Like many born under Stalin, Gorbachev was baptised into the Orthodox Church in secret

The relaxing of Soviet control ended these restrictions. Within the USSR, there was a new freedom in expressions of politics and faith. The democratic states of Eastern Europe emerged because of Gorbachev.

New freedoms

In the USSR itself, it was more complex. Communist one-party-rule had stifled freedom via the KGB and institutionalised inefficiency and corruption. German Chancellor Helmut Schmidt described the USSR as “a banana republic without bananas” and, by 1985, there had been five years of no economic growth. Gorbachev sought to tackle this with glasnost (openness) and perestroika (restructuring). His original intention was reformation of the USSR, not its dismantling. But while for non-communists and religious believers, a new period of freedom opened, the processes began to undermine the entire Soviet system. It was like pulling at a loose thread which soon began to unravel the entire garment.

In 1991, KGB hardliners launched a coup to topple him. It failed, but by the end of the year, Gorbachev had resigned as general secretary of the CPSU and as national president. The CPSU was banned, and the USSR was no more.

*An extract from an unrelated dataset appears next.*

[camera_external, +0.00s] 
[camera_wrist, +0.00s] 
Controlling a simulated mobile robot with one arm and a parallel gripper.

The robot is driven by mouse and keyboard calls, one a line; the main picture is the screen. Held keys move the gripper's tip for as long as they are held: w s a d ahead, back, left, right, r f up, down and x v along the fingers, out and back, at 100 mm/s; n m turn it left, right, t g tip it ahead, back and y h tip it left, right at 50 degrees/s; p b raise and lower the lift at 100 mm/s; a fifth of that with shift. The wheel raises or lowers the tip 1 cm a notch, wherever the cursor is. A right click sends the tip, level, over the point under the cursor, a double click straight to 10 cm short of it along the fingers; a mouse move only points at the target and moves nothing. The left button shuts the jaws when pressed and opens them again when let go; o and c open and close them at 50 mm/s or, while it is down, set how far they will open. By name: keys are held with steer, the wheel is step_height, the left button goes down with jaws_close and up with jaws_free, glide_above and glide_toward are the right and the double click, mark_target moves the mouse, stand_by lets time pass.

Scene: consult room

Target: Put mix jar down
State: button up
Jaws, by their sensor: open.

So began the chaotic 1990s in the new Russian Federation. Under Boris Yeltsin’s presidency, it was the decade of ‘gangster capitalism’. As living standards went into freefall, one man was held responsible for the chaos and humiliation: Gorbachev. The new political realities in Russia were revealed in 1996, when he ran for president but gained less than one per cent of the vote. For faith, though, the 1990s were a time of diversity and expansion. Orthodox churches, once bulldozed, were rebuilt. More negatively, as the decade progressed, a new alliance was fostered between disgruntled Russian nationalists and many within the Orthodox community.

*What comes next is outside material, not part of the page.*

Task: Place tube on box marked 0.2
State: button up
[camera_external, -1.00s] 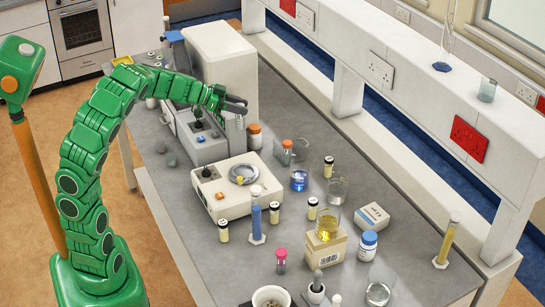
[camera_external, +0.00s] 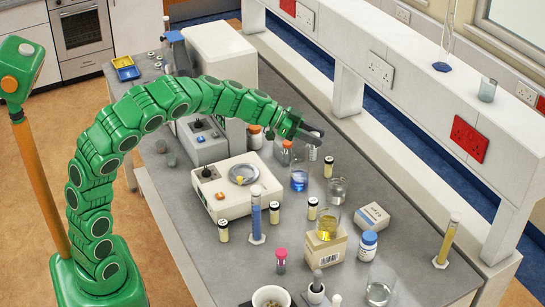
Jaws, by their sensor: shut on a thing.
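My gripper (camera_external: 314,134) is high over the bench, right of the white balance-like device (camera_external: 233,202). It is shut on a small clear tube (camera_external: 312,153), which hangs below the jaws; its details are too small to tell. A tan cardboard box (camera_external: 325,255) with a barcode label carries a beaker of yellow liquid (camera_external: 327,228). A white carton (camera_external: 372,216) with a blue patch lies to its right. I cannot read 0.2 on either box.
Below my gripper are a blue-liquid beaker (camera_external: 299,181), an orange-capped bottle (camera_external: 286,154) and a clear beaker (camera_external: 336,190). Several small dark-capped vials (camera_external: 328,167) stand around. A blue measuring cylinder (camera_external: 256,212) and blue-capped bottle (camera_external: 367,246) stand nearer.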

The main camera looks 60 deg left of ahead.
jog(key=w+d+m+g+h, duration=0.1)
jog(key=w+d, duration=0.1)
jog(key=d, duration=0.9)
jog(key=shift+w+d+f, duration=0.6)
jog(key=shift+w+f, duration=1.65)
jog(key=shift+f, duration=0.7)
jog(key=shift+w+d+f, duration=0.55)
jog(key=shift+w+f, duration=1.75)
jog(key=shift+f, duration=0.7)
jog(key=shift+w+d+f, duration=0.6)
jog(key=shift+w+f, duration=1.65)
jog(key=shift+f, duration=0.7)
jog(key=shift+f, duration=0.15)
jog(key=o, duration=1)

This has increased since 2000, when ex-KGB lieutenant colonel Vladimir Putin became president. Under him, Russian Orthodoxy has increasingly been seen as integral to a resurgent Russia. In the run-up to the invasion of Ukraine there was anger in nationalist/Orthodox circles when, in 2019, the Ukrainian Orthodox Church became independent of Moscow. Putin has positioned himself as a champion of an alliance between nationalists and Orthodoxy in an embattled Russia which is resisting Western influence. Patriarch Kirill, the head of the Russian Orthodox Church, has strongly supported him, drawing heavy criticism from Christian leaders around the world.

Rumours of faith

So how can one sum up Gorbachev? It was not all relaxation as the USSR disintegrated. It is often forgotten that he sent in troops to quell protests in the Baltic states, Kazakhstan and the Caucasus. And while he apparently condemned the invasion of Ukraine in 2022, he approved of the annexation of Crimea in 2014. It is as if he could not fully get his bearings in the new Russia. What is clear is that Putin has dismantled the more open state that Gorbachev started to construct, rolling back freedom of expression and religion and clamping down on overt criticism of the regime.

Gorbachev once said that “spiritual rebirth is as essential to society as oxygen”

And what of the faith of the man who brought such increases in religious freedom across the nation and region? Like many born under Stalin (and in the period immediately afterwards) he was baptised into the Orthodox Church in secret by grandparents who remained faithful, despite official disapproval. Putin was also baptised as a baby. Despite being a self-proclaimed atheist, rumours have long swirled that Gorbachev finally came to faith, with ex-President of the USA, Ronald Reagan, famously speculating to aides in the 1980s that Gorbachev was “a closet believer”.

In 1990 Gorbachev commented that “spiritual rebirth is as essential to society as oxygen”; in 2008 he knelt in silence at the tomb of St. Francis of Assisi in Italy, which prompted further speculation. However, in 2008, the Gorbachev Foundation reported he had told the Russian news agency Interfax: “To sum up and avoid any misunderstandings, let me say that I have been and remain an atheist.” Yet the rumours continue.

It is perhaps symbolic that a reflection on the life and legacy of Mikhail Gorbachev should end on an ambiguous note.